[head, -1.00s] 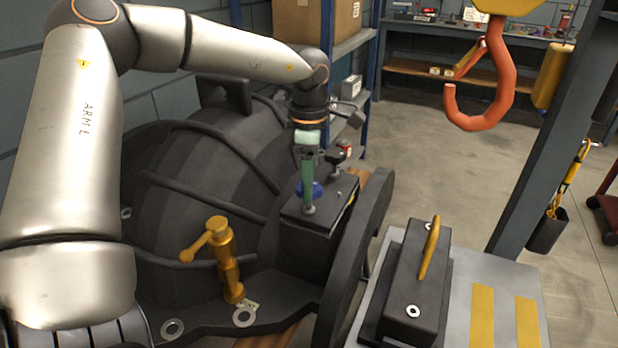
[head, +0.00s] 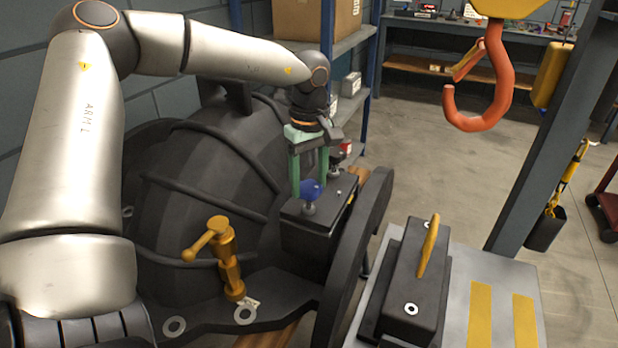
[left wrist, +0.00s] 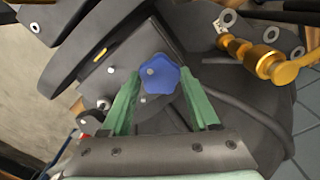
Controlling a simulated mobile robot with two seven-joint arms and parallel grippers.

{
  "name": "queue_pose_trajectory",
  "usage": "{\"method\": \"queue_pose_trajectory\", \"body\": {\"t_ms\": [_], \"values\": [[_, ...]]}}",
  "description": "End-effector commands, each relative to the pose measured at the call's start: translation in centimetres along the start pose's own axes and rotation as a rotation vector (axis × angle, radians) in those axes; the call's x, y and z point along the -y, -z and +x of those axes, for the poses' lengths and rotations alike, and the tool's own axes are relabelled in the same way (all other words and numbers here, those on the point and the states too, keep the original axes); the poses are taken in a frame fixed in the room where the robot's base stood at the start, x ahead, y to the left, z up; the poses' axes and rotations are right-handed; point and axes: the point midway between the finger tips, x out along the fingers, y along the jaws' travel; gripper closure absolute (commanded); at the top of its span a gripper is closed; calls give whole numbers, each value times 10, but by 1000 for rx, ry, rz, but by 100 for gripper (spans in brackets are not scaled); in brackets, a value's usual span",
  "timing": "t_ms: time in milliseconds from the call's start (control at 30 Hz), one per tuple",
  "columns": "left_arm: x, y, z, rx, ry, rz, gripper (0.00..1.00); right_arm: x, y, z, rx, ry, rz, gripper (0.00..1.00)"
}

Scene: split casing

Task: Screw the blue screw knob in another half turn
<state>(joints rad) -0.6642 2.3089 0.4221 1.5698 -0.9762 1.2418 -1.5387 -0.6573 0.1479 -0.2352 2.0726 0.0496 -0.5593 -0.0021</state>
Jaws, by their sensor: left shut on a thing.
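The blue screw knob (head: 313,187) sits on top of the dark block (head: 325,212) on the casing's rim. In the left wrist view the lobed knob (left wrist: 158,76) lies between the tips of two green fingers. My left gripper (head: 309,180) reaches down from above and is shut on the knob, one finger on each side of it. The left wrist view shows its fingers (left wrist: 159,88) from behind. The knob's screw shaft is mostly hidden. My right gripper is in neither view.
A brass valve handle (head: 217,245) stands on the casing flange in front. A dark block with a yellow handle (head: 415,280) is on the table at right. An orange hook (head: 482,100) hangs at upper right. A small dark knob stands behind the blue one.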

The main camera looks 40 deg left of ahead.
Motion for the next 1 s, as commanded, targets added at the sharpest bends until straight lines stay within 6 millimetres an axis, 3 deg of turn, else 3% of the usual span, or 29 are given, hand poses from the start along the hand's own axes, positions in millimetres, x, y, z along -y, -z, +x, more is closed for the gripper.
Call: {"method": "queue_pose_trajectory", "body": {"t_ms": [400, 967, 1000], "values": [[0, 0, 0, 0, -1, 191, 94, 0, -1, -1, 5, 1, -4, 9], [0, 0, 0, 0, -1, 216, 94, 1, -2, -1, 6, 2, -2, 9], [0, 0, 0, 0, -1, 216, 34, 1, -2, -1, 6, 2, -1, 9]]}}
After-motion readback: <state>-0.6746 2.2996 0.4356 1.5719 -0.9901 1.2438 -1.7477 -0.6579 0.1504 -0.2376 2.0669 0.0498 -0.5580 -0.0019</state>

======

_GOAL OF THE EXERCISE:_ State the number of lines in this listing that contain the string "turn", and add nothing else.

_CORRECT ANSWER:_ 2